Source data

..........

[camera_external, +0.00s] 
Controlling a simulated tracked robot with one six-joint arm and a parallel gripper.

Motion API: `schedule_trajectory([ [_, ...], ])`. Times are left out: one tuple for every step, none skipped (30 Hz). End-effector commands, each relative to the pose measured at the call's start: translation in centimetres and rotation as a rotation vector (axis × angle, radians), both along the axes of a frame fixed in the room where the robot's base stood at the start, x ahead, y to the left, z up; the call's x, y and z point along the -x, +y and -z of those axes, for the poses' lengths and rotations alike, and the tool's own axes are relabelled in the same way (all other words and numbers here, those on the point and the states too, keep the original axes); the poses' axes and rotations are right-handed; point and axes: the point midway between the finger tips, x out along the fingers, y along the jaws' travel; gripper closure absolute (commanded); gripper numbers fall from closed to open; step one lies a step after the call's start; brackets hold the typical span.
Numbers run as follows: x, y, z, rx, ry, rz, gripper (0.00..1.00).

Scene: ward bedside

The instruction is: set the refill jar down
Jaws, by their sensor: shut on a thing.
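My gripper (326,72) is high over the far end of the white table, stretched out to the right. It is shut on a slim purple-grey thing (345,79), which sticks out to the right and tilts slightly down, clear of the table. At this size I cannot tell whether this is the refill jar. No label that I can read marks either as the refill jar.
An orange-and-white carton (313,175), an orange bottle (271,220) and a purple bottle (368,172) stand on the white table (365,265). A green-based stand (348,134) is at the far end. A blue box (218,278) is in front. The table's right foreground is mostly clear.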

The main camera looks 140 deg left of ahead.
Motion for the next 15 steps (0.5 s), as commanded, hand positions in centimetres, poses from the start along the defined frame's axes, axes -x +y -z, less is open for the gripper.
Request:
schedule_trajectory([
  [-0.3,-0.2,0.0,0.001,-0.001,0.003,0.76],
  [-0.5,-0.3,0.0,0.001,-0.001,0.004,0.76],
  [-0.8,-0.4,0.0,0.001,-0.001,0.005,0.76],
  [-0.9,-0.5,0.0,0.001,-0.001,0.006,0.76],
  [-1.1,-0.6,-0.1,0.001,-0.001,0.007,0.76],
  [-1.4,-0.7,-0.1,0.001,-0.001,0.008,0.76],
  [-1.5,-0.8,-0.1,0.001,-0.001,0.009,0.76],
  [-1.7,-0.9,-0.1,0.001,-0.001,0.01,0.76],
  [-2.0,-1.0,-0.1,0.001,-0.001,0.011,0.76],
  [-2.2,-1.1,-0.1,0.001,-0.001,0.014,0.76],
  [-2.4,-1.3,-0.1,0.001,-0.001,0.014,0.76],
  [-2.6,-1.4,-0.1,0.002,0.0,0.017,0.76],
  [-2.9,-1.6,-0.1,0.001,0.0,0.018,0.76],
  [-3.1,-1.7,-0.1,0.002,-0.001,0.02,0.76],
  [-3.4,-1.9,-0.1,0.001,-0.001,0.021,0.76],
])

..........

The request
Only the lines from the line with "Jaws, by their sensor: shut on a thing." to the line with "The main camera looks 140 deg left of ahead.", inclusive, are to be printed, exactly as they appear.

Response to this exercise
Jaws, by their sensor: shut on a thing.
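My gripper (326,72) is high over the far end of the white table, stretched out to the right. It is shut on a slim purple-grey thing (345,79), which sticks out to the right and tilts slightly down, clear of the table. At this size I cannot tell whether this is the refill jar. No label that I can read marks either as the refill jar.
An orange-and-white carton (313,175), an orange bottle (271,220) and a purple bottle (368,172) stand on the white table (365,265). A green-based stand (348,134) is at the far end. A blue box (218,278) is in front. The table's right foreground is mostly clear.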

The main camera looks 140 deg left of ahead.

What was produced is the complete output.